[GIVEN REQUEST]
Every line of the material below must be repeated exactly.

>> START MATERIAL FOR THIS TASK

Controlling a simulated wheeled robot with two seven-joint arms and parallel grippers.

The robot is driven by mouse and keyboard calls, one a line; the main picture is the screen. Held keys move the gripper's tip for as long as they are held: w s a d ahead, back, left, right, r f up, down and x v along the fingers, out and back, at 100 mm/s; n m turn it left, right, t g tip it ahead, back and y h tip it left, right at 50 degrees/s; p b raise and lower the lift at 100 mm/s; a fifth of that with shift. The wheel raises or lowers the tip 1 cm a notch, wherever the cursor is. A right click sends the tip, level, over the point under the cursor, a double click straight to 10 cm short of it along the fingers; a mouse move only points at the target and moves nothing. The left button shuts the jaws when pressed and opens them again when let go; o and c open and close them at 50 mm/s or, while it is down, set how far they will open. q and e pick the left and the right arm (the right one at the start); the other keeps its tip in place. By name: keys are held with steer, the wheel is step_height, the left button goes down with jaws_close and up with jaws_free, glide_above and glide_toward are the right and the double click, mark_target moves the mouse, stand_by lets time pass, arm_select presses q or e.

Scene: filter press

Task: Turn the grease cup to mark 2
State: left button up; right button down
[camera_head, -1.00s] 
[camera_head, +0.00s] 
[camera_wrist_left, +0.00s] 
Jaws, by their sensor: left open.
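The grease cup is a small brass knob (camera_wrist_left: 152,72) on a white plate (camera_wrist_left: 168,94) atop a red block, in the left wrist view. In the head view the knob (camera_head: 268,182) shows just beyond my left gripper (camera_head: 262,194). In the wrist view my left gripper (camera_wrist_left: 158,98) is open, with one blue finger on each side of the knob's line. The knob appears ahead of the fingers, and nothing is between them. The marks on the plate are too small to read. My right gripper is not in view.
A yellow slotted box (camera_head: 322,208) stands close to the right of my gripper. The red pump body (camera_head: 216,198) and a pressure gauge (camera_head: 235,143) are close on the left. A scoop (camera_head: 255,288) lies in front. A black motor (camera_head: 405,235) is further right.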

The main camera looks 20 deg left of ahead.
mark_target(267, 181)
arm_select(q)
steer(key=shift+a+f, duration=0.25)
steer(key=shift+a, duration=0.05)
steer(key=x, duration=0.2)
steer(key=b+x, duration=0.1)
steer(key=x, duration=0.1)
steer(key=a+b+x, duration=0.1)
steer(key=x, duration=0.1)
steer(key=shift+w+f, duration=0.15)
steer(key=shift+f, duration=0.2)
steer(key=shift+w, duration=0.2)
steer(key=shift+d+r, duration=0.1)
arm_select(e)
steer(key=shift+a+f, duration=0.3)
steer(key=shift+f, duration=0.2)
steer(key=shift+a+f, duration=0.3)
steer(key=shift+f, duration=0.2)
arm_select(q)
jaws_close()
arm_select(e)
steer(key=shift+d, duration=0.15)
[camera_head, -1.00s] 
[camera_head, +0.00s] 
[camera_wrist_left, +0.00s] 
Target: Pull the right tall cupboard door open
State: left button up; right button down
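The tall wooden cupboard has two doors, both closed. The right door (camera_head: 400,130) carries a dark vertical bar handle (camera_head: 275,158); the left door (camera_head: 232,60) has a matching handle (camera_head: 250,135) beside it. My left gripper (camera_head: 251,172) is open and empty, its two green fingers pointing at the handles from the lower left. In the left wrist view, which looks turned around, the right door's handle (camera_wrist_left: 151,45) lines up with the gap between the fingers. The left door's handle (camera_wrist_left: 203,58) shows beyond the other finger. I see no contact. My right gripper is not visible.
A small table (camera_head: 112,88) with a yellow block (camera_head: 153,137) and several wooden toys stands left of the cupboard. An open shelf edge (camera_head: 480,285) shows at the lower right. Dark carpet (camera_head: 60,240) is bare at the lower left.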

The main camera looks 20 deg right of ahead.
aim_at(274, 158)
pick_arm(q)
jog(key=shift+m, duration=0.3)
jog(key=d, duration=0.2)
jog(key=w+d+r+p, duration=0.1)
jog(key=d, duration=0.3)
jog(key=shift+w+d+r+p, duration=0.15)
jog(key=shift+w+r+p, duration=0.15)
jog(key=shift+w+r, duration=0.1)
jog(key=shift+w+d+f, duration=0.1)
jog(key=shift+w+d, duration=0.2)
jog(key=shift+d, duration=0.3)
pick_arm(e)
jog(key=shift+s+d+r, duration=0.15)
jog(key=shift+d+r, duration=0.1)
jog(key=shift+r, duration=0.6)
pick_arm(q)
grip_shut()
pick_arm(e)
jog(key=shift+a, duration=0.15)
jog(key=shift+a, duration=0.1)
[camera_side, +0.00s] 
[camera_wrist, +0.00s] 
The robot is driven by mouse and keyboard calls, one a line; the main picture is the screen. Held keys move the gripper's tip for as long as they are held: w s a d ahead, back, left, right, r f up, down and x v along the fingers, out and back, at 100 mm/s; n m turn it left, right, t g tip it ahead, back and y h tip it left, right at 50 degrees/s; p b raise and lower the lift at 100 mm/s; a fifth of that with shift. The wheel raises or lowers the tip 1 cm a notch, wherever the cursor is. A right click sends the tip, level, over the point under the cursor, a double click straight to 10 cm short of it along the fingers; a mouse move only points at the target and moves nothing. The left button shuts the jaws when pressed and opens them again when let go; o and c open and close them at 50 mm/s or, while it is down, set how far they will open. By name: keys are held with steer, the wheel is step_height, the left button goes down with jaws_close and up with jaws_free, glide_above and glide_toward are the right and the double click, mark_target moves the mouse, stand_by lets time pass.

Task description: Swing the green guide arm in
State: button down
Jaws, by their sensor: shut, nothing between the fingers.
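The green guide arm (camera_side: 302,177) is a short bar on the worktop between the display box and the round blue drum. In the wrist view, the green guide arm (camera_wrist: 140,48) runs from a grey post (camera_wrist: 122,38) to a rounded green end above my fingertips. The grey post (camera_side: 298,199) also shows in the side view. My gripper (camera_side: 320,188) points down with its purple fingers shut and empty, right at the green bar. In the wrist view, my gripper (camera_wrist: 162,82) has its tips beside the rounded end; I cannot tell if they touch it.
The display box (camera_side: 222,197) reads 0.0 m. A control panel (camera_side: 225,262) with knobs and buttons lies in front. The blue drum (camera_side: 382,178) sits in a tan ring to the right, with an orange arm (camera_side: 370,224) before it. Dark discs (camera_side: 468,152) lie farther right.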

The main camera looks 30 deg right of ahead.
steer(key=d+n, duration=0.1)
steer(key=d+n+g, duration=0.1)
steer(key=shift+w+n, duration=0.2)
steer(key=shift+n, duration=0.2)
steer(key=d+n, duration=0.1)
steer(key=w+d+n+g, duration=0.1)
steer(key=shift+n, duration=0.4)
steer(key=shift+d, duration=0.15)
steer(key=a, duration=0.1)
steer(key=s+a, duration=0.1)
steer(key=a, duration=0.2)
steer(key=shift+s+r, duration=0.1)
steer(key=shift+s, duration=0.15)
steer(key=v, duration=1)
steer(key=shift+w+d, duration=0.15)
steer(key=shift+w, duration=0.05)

>> END MATERIAL FOR THIS TASK

[RESPONSE]
Controlling a simulated wheeled robot with two seven-joint arms and parallel grippers.

The robot is driven by mouse and keyboard calls, one a line; the main picture is the screen. Held keys move the gripper's tip for as long as they are held: w s a d ahead, back, left, right, r f up, down and x v along the fingers, out and back, at 100 mm/s; n m turn it left, right, t g tip it ahead, back and y h tip it left, right at 50 degrees/s; p b raise and lower the lift at 100 mm/s; a fifth of that with shift. The wheel raises or lowers the tip 1 cm a notch, wherever the cursor is. A right click sends the tip, level, over the point under the cursor, a double click straight to 10 cm short of it along the fingers; a mouse move only points at the target and moves nothing. The left button shuts the jaws when pressed and opens them again when let go; o and c open and close them at 50 mm/s or, while it is down, set how far they will open. q and e pick the left and the right arm (the right one at the start); the other keeps its tip in place. By name: keys are held with steer, the wheel is step_height, the left button goes down with jaws_close and up with jaws_free, glide_above and glide_toward are the right and the double click, mark_target moves the mouse, stand_by lets time pass, arm_select presses q or e.

Scene: filter press

Task: Turn the grease cup to mark 2
State: left button up; right button down
[camera_head, -1.00s] 
[camera_head, +0.00s] 
[camera_wrist_left, +0.00s] 
Jaws, by their sensor: left open.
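The grease cup is a small brass knob (camera_wrist_left: 152,72) on a white plate (camera_wrist_left: 168,94) atop a red block, in the left wrist view. In the head view the knob (camera_head: 268,182) shows just beyond my left gripper (camera_head: 262,194). In the wrist view my left gripper (camera_wrist_left: 158,98) is open, with one blue finger on each side of the knob's line. The knob appears ahead of the fingers, and nothing is between them. The marks on the plate are too small to read. My right gripper is not in view.
A yellow slotted box (camera_head: 322,208) stands close to the right of my gripper. The red pump body (camera_head: 216,198) and a pressure gauge (camera_head: 235,143) are close on the left. A scoop (camera_head: 255,288) lies in front. A black motor (camera_head: 405,235) is further right.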

The main camera looks 20 deg left of ahead.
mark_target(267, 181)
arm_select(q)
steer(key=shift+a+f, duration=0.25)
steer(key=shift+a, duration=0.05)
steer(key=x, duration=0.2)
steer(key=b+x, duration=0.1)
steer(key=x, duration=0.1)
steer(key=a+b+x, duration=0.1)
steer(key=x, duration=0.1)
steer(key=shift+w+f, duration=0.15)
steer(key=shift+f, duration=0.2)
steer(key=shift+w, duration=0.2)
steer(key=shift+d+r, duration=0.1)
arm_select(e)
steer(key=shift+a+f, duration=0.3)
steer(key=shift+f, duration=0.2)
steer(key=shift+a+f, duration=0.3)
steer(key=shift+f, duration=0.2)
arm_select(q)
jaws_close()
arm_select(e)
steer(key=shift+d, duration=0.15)
[camera_head, -1.00s] 
[camera_head, +0.00s] 
[camera_wrist_left, +0.00s] 
Target: Pull the right tall cupboard door open
State: left button up; right button down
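The tall wooden cupboard has two doors, both closed. The right door (camera_head: 400,130) carries a dark vertical bar handle (camera_head: 275,158); the left door (camera_head: 232,60) has a matching handle (camera_head: 250,135) beside it. My left gripper (camera_head: 251,172) is open and empty, its two green fingers pointing at the handles from the lower left. In the left wrist view, which looks turned around, the right door's handle (camera_wrist_left: 151,45) lines up with the gap between the fingers. The left door's handle (camera_wrist_left: 203,58) shows beyond the other finger. I see no contact. My right gripper is not visible.
A small table (camera_head: 112,88) with a yellow block (camera_head: 153,137) and several wooden toys stands left of the cupboard. An open shelf edge (camera_head: 480,285) shows at the lower right. Dark carpet (camera_head: 60,240) is bare at the lower left.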

The main camera looks 20 deg right of ahead.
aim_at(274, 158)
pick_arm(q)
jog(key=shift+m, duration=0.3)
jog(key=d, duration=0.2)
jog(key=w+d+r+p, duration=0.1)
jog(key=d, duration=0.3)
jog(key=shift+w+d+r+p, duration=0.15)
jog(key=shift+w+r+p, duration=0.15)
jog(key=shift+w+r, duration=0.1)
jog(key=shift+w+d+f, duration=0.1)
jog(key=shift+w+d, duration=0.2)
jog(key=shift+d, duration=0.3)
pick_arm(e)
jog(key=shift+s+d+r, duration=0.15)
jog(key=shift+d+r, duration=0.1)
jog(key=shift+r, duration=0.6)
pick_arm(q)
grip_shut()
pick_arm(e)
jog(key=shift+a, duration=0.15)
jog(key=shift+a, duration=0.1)
[camera_side, +0.00s] 
[camera_wrist, +0.00s] 
The robot is driven by mouse and keyboard calls, one a line; the main picture is the screen. Held keys move the gripper's tip for as long as they are held: w s a d ahead, back, left, right, r f up, down and x v along the fingers, out and back, at 100 mm/s; n m turn it left, right, t g tip it ahead, back and y h tip it left, right at 50 degrees/s; p b raise and lower the lift at 100 mm/s; a fifth of that with shift. The wheel raises or lowers the tip 1 cm a notch, wherever the cursor is. A right click sends the tip, level, over the point under the cursor, a double click straight to 10 cm short of it along the fingers; a mouse move only points at the target and moves nothing. The left button shuts the jaws when pressed and opens them again when let go; o and c open and close them at 50 mm/s or, while it is down, set how far they will open. By name: keys are held with steer, the wheel is step_height, the left button goes down with jaws_close and up with jaws_free, glide_above and glide_toward are the right and the double click, mark_target moves the mouse, stand_by lets time pass.

Task description: Swing the green guide arm in
State: button down
Jaws, by their sensor: shut, nothing between the fingers.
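The green guide arm (camera_side: 302,177) is a short bar on the worktop between the display box and the round blue drum. In the wrist view, the green guide arm (camera_wrist: 140,48) runs from a grey post (camera_wrist: 122,38) to a rounded green end above my fingertips. The grey post (camera_side: 298,199) also shows in the side view. My gripper (camera_side: 320,188) points down with its purple fingers shut and empty, right at the green bar. In the wrist view, my gripper (camera_wrist: 162,82) has its tips beside the rounded end; I cannot tell if they touch it.
The display box (camera_side: 222,197) reads 0.0 m. A control panel (camera_side: 225,262) with knobs and buttons lies in front. The blue drum (camera_side: 382,178) sits in a tan ring to the right, with an orange arm (camera_side: 370,224) before it. Dark discs (camera_side: 468,152) lie farther right.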

The main camera looks 30 deg right of ahead.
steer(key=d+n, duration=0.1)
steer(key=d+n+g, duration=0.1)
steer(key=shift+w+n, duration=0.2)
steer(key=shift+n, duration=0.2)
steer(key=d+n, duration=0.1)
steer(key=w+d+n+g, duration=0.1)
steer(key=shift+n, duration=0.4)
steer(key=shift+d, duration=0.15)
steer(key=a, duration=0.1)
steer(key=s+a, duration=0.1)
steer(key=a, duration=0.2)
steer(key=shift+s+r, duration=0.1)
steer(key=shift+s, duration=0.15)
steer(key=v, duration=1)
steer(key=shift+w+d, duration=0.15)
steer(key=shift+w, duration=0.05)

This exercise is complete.